(begin)

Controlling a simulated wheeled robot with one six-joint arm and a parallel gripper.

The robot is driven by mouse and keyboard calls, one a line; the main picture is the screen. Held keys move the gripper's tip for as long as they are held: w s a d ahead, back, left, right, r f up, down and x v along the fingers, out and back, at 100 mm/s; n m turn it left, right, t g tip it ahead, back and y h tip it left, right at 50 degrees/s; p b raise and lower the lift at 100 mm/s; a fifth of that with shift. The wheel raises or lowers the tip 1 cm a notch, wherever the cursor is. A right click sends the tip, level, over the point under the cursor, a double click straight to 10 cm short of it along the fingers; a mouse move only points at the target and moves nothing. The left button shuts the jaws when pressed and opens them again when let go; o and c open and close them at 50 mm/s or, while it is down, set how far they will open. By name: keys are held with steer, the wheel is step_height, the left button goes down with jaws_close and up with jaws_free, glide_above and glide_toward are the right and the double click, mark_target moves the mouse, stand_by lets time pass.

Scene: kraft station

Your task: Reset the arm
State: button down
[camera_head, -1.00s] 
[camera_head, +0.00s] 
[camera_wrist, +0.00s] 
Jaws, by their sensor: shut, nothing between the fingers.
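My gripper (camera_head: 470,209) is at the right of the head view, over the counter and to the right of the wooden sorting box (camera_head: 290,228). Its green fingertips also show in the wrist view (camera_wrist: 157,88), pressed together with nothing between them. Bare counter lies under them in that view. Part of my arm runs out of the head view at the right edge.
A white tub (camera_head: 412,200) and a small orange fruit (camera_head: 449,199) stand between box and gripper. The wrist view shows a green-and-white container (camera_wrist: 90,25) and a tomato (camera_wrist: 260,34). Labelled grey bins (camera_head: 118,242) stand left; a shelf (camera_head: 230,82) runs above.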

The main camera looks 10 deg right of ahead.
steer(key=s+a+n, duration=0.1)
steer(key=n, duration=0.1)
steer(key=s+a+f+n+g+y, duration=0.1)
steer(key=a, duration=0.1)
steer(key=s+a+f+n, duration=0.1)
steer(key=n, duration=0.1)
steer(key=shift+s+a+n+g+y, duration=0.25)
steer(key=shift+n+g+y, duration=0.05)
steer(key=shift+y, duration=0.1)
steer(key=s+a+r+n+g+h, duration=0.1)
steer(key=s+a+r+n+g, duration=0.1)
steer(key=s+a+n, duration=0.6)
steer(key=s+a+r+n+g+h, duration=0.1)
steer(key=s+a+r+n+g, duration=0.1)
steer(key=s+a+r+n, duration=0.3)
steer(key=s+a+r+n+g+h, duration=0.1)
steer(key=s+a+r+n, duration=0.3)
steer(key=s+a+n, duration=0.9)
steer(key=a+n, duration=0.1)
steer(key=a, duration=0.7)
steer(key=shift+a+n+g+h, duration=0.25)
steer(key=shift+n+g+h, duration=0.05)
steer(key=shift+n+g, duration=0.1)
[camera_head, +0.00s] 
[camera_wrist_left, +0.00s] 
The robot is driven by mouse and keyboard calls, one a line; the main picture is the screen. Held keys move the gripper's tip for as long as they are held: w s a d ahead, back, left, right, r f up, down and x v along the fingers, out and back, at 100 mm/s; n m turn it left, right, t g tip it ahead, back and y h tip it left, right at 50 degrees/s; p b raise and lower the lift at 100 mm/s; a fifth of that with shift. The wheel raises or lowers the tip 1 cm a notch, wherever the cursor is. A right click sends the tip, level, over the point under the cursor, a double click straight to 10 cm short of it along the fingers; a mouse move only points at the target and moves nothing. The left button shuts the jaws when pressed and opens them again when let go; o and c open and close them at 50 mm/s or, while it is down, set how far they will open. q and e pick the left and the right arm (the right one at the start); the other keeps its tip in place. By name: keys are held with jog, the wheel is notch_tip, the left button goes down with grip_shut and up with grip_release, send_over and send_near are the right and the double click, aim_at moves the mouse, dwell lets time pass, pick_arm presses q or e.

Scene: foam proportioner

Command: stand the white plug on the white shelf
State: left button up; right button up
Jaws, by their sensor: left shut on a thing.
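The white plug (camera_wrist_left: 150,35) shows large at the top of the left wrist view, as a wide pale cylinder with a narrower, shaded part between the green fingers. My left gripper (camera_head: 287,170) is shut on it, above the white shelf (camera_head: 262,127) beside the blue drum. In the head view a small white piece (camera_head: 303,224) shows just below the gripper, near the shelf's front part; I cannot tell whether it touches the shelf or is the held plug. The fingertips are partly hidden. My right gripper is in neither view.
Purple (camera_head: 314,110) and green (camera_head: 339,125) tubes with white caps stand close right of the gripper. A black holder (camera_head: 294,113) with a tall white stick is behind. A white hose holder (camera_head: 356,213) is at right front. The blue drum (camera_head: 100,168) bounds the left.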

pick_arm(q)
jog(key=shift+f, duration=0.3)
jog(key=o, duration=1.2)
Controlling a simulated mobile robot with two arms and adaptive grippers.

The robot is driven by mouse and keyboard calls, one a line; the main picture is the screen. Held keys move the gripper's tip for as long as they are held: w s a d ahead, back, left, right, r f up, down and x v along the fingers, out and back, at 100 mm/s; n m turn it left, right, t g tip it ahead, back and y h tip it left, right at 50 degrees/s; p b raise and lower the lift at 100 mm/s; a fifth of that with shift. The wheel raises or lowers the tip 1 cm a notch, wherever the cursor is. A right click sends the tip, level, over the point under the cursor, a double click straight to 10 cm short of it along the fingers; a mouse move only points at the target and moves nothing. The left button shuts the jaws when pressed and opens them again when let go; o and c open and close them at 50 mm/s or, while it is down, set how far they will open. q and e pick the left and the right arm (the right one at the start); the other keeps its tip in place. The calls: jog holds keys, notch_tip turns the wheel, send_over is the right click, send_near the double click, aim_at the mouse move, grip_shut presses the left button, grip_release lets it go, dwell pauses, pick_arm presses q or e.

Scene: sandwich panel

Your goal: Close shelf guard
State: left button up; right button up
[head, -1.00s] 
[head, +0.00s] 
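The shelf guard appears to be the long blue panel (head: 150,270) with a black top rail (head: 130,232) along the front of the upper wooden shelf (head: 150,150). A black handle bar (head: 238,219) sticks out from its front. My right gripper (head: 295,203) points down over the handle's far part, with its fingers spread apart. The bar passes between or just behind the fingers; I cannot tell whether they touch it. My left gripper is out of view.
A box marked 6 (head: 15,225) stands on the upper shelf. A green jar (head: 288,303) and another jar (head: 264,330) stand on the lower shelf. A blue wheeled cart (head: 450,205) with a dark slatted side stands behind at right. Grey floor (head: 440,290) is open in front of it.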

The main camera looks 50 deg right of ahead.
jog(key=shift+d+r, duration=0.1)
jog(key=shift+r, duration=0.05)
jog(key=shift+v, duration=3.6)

(end)

=== Your task ===
Check each line of the data above for the word "Controlling", then state how many lines have it. Give the number alone.

=== Solution ===
2